• _Task to carry out_: Copy out the listing that follows exactly, dropping every picture.

|---|

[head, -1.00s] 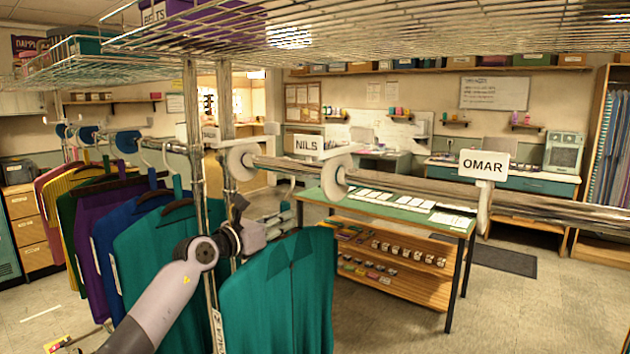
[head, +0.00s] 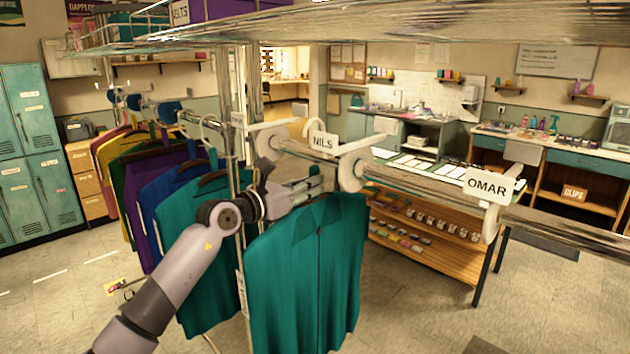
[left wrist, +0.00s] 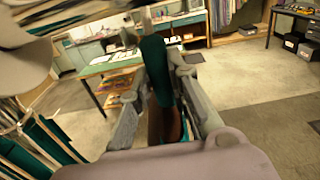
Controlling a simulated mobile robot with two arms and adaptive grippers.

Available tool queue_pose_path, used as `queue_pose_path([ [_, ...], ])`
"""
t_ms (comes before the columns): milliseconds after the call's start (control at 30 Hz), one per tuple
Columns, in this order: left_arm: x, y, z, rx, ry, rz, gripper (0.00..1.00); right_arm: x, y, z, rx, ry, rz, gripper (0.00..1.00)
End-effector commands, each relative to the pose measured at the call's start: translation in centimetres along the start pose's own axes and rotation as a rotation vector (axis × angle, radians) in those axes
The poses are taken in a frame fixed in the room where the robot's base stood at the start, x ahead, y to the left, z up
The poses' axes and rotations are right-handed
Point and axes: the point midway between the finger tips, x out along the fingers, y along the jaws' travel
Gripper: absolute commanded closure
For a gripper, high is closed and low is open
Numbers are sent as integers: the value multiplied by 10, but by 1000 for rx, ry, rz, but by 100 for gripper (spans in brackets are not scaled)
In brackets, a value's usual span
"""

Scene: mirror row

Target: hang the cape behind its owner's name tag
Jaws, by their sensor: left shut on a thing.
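My left gripper (head: 305,187) is shut on the hanger top of a teal cape (head: 305,275), which hangs below it in front of the rail (head: 415,182). In the left wrist view, a teal upright piece (left wrist: 156,72) stands between the fingers, with brown hanger wood (left wrist: 175,125) below. White dividers carry the tags NILS (head: 323,142) and OMAR (head: 486,185); the NILS disc (head: 356,168) is right of the gripper. I cannot read the cape's own label, or tell whether its hook touches the rail. My right gripper is not in view.
Several capes, including a purple one (head: 150,200) and another teal one (head: 195,240), hang in a row at left. A wire shelf (head: 420,22) runs above the rail. An upright post (head: 252,80) stands behind the gripper. The rail between NILS and OMAR is bare.

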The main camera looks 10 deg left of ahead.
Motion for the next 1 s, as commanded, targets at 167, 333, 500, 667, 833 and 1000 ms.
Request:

|---|

• _Solved problem_:
[head, -1.00s] 
[head, +0.00s] 
[left wrist, +0.00s] 
Controlling a simulated mobile robot with two arms and adaptive grippers.

Available tool queue_pose_path, used as `queue_pose_path([ [_, ...], ])`
"""
t_ms (comes before the columns): milliseconds after the call's start (control at 30 Hz), one per tuple
Columns, in this order: left_arm: x, y, z, rx, ry, rz, gripper (0.00..1.00); right_arm: x, y, z, rx, ry, rz, gripper (0.00..1.00)
End-effector commands, each relative to the pose measured at the call's start: translation in centimetres along the start pose's own axes and rotation as a rotation vector (axis × angle, radians) in those axes
The poses are taken in a frame fixed in the room where the robot's base stood at the start, x ahead, y to the left, z up
The poses' axes and rotations are right-handed
Point and axes: the point midway between the finger tips, x out along the fingers, y along the jaws' travel
Gripper: absolute commanded closure
For a gripper, high is closed and low is open
Numbers are sent as integers: the value multiplied by 10, but by 1000 for rx, ry, rz, but by 100 for gripper (spans in brackets are not scaled)
In brackets, a value's usual span
"""

Scene: mirror row

Target: hang the cape behind its owner's name tag
Jaws, by their sensor: left shut on a thing.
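My left gripper (head: 305,187) is shut on the hanger top of a teal cape (head: 305,275), which hangs below it in front of the rail (head: 415,182). In the left wrist view, a teal upright piece (left wrist: 156,72) stands between the fingers, with brown hanger wood (left wrist: 175,125) below. White dividers carry the tags NILS (head: 323,142) and OMAR (head: 486,185); the NILS disc (head: 356,168) is right of the gripper. I cannot read the cape's own label, or tell whether its hook touches the rail. My right gripper is not in view.
Several capes, including a purple one (head: 150,200) and another teal one (head: 195,240), hang in a row at left. A wire shelf (head: 420,22) runs above the rail. An upright post (head: 252,80) stands behind the gripper. The rail between NILS and OMAR is bare.

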The main camera looks 10 deg left of ahead.
Motion for the next 1 s, as commanded, targets at 167, 333, 500, 667, 833 and 1000 ms.
Request:

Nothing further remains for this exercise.